Mon. March 4, 11:30 a.m. – 11:42 a.m. CST

200H

With recent progress in materials and qubit design, the coherence times of superconducting qubits have been improved to 0.1 - 1 ms [1,2]. Since the gate fidelity of superconducting qubits is typically limited by decoherence, these advancements have resulted in single-qubit error rates below 10^-4 and two-qubit gates below 10^-3 [2-5]. With further improvements in coherence times, the fidelity of qubit operations could enter a regime no longer limited by qubit coherence and the dominant operational errors may be non-Markovian. To anticipate this progress, we introduce a novel characterization scheme based on partial tomography that can reconstruct error channels without assuming Markovian noise. We leverage this method to measure quasi-static noise, crosstalk and context-dependent coherent errors, which are considered to be among the most common non-Markovian errors in superconducting qubits [6,7]. With numerical simulations and experiments we show how this novel protocol can help to understand and mitigate correlated errors in superconducting qubits.

[1] A.P.M. Place et al., Nat. Commun 12., 1779 (2021).

[2] A. Somoroff et al., Phys. Rev. Lett. 130, 267001 (2023).

[3] Z. Li et al., arXiv 2302.08690 (2023).

[4] L. Ding et al., arXiv 2304.06087 (2023).

[5] H. Zhang et al., arXiv 2309.05720 (2023).

[6] D.M. Debroy et al., arXiv 2303.17565 (2023).
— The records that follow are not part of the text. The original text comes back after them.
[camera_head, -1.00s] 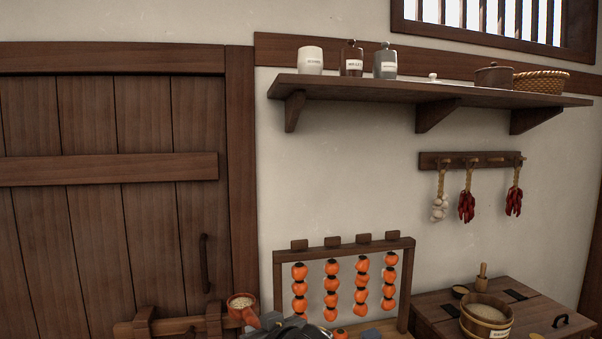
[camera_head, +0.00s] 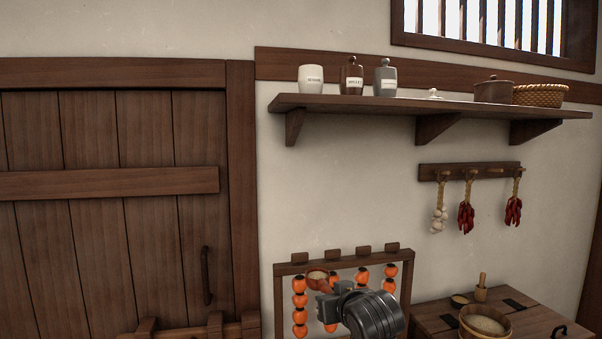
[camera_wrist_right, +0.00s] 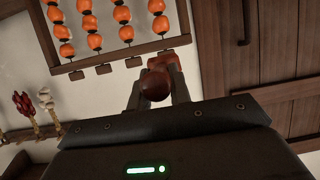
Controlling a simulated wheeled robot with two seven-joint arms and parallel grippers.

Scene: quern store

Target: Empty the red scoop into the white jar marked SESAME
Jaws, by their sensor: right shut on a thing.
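The white jar (camera_head: 311,79) marked SESAME stands open, without a lid, at the left end of the wall shelf. The red scoop (camera_head: 319,279) is held level in front of the hanging persimmon rack, with pale contents in its bowl. My right gripper (camera_head: 326,293) is shut on the scoop's handle, well below the shelf and the jar. The right wrist view shows the scoop's round handle end (camera_wrist_right: 154,85) between my fingers; the gripper hides most of the scoop there. My left gripper is in neither view.
A brown jar (camera_head: 352,77) and a grey jar (camera_head: 386,78), both lidded, stand right of the white one. A small white lid (camera_head: 433,94), a brown pot (camera_head: 493,90) and a basket (camera_head: 540,95) share the shelf (camera_head: 400,106). The persimmon rack (camera_head: 283,300) stands behind my right gripper.

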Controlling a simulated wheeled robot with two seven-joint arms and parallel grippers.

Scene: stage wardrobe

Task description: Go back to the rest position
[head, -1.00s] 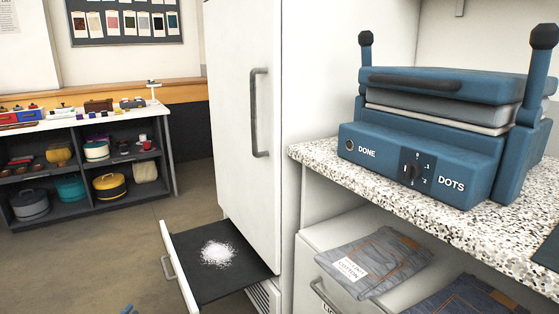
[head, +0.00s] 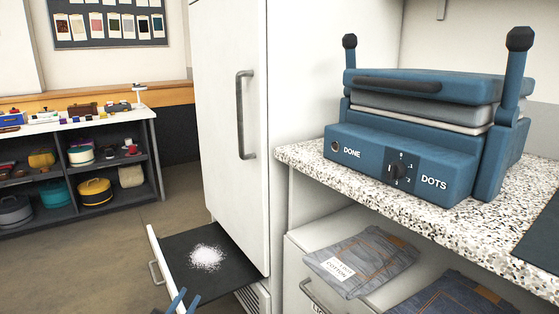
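My left gripper (head: 181,298) shows only as blue fingertips at the bottom edge of the head view. Two tips stand apart with a gap between them, and I see nothing held there. It is in front of the open drawer (head: 188,284) with the dark bottom; I see no contact. The rest of the left arm is out of frame. My right gripper is not in view.
A white heap (head: 207,257) lies in the drawer under the tall white cabinet (head: 226,120). A blue press (head: 400,160) marked DONE and DOTS stands on the speckled counter (head: 400,205). Folded jeans (head: 375,255) lie in a drawer below. Shelves (head: 130,195) stand at left.
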[7] M. Papič et al., arXiv 2305.08916 (2023).

Presented By

Martijn F Zwanenburg (QuTech and Kavli Institute of Nanoscience, Delft University of Technology)

Authors

Martijn F Zwanenburg (QuTech and Kavli Institute of Nanoscience, Delft University of Technology)
Taryn V Stefanski (Quantum Engineering Centre for Doctorial Training, University of Bristol and QuTech and Kavli Institute of Nanoscience, Delft University of Technology)
Figen Yilmaz (QuTech and Kavli Institute of Nanoscience, Delft University of Technology)
Siddharth Singh (QuTech and Kavli Institute of Nanoscience, Delft University of Technology)
Eugene Y Huang (QuTech and Kavli Institute of Nanoscience, Delft University of Technology)
Lukas Johannes Splitthoff (QuTech and Kavli Institute of Nanoscience, Delft University of Technology)
Christian Kraglund Andersen (QuTech and Kavli Institute of Nanoscience, Delft University of Technology)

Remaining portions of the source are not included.